+++ GIVEN DATA
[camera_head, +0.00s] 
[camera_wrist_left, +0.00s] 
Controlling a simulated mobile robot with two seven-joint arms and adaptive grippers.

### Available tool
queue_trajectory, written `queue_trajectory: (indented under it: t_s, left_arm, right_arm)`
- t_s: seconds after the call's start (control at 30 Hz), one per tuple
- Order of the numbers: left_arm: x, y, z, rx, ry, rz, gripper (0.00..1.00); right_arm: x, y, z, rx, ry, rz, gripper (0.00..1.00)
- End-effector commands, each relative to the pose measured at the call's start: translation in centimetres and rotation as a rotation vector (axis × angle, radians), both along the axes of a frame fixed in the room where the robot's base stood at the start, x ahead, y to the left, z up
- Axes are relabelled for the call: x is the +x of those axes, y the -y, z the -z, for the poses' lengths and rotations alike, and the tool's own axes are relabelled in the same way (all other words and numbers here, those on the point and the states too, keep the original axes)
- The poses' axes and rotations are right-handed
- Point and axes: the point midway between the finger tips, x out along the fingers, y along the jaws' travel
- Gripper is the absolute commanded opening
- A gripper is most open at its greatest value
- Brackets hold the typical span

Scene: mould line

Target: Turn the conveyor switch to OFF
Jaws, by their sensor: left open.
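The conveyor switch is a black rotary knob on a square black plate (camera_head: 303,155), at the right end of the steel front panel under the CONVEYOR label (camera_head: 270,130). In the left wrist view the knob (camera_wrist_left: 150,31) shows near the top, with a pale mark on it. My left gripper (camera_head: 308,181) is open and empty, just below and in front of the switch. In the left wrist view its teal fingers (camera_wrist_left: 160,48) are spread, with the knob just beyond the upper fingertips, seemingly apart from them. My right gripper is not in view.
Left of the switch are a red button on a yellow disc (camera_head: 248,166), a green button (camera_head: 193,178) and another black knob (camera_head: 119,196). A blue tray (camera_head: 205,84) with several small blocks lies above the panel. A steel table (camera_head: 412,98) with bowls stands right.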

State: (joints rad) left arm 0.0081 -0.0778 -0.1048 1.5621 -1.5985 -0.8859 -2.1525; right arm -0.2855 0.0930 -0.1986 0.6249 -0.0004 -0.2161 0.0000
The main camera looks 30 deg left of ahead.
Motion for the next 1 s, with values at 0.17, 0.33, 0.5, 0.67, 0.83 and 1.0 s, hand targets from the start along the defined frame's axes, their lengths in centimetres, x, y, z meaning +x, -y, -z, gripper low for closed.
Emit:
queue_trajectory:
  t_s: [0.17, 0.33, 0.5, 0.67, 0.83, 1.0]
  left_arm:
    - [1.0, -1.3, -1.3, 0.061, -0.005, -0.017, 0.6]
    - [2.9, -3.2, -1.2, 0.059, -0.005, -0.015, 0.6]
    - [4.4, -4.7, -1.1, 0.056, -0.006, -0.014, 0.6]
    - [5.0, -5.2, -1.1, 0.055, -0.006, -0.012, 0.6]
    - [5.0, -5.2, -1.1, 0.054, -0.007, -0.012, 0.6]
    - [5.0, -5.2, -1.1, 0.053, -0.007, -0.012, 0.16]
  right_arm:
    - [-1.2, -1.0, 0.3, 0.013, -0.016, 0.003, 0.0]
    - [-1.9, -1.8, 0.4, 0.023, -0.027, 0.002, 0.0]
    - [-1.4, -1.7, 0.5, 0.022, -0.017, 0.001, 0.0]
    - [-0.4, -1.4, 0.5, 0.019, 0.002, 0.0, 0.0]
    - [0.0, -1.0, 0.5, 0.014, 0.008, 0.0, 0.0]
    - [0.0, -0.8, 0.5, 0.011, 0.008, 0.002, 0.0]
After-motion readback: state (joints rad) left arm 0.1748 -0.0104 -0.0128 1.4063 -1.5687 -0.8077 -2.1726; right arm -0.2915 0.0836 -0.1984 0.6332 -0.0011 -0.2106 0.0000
++++++
PROBLEM DESCRIPTION: Write the complete data out, exactly as above.

WORKED ANSWER:
[camera_head, +0.00s] 
[camera_wrist_left, +0.00s] 
Controlling a simulated mobile robot with two seven-joint arms and adaptive grippers.

### Available tool
queue_trajectory, written `queue_trajectory: (indented under it: t_s, left_arm, right_arm)`
- t_s: seconds after the call's start (control at 30 Hz), one per tuple
- Order of the numbers: left_arm: x, y, z, rx, ry, rz, gripper (0.00..1.00); right_arm: x, y, z, rx, ry, rz, gripper (0.00..1.00)
- End-effector commands, each relative to the pose measured at the call's start: translation in centimetres and rotation as a rotation vector (axis × angle, radians), both along the axes of a frame fixed in the room where the robot's base stood at the start, x ahead, y to the left, z up
- Axes are relabelled for the call: x is the +x of those axes, y the -y, z the -z, for the poses' lengths and rotations alike, and the tool's own axes are relabelled in the same way (all other words and numbers here, those on the point and the states too, keep the original axes)
- The poses' axes and rotations are right-handed
- Point and axes: the point midway between the finger tips, x out along the fingers, y along the jaws' travel
- Gripper is the absolute commanded opening
- A gripper is most open at its greatest value
- Brackets hold the typical span

Scene: mould line

Target: Turn the conveyor switch to OFF
Jaws, by their sensor: left open.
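The conveyor switch is a black rotary knob on a square black plate (camera_head: 303,155), at the right end of the steel front panel under the CONVEYOR label (camera_head: 270,130). In the left wrist view the knob (camera_wrist_left: 150,31) shows near the top, with a pale mark on it. My left gripper (camera_head: 308,181) is open and empty, just below and in front of the switch. In the left wrist view its teal fingers (camera_wrist_left: 160,48) are spread, with the knob just beyond the upper fingertips, seemingly apart from them. My right gripper is not in view.
Left of the switch are a red button on a yellow disc (camera_head: 248,166), a green button (camera_head: 193,178) and another black knob (camera_head: 119,196). A blue tray (camera_head: 205,84) with several small blocks lies above the panel. A steel table (camera_head: 412,98) with bowls stands right.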

State: (joints rad) left arm 0.0081 -0.0778 -0.1048 1.5621 -1.5985 -0.8859 -2.1525; right arm -0.2855 0.0930 -0.1986 0.6249 -0.0004 -0.2161 0.0000
The main camera looks 30 deg left of ahead.
Motion for the next 1 s, with values at 0.17, 0.33, 0.5, 0.67, 0.83 and 1.0 s, hand targets from the start along the defined frame's axes, their lengths in centimetres, x, y, z meaning +x, -y, -z, gripper low for closed.
Emit:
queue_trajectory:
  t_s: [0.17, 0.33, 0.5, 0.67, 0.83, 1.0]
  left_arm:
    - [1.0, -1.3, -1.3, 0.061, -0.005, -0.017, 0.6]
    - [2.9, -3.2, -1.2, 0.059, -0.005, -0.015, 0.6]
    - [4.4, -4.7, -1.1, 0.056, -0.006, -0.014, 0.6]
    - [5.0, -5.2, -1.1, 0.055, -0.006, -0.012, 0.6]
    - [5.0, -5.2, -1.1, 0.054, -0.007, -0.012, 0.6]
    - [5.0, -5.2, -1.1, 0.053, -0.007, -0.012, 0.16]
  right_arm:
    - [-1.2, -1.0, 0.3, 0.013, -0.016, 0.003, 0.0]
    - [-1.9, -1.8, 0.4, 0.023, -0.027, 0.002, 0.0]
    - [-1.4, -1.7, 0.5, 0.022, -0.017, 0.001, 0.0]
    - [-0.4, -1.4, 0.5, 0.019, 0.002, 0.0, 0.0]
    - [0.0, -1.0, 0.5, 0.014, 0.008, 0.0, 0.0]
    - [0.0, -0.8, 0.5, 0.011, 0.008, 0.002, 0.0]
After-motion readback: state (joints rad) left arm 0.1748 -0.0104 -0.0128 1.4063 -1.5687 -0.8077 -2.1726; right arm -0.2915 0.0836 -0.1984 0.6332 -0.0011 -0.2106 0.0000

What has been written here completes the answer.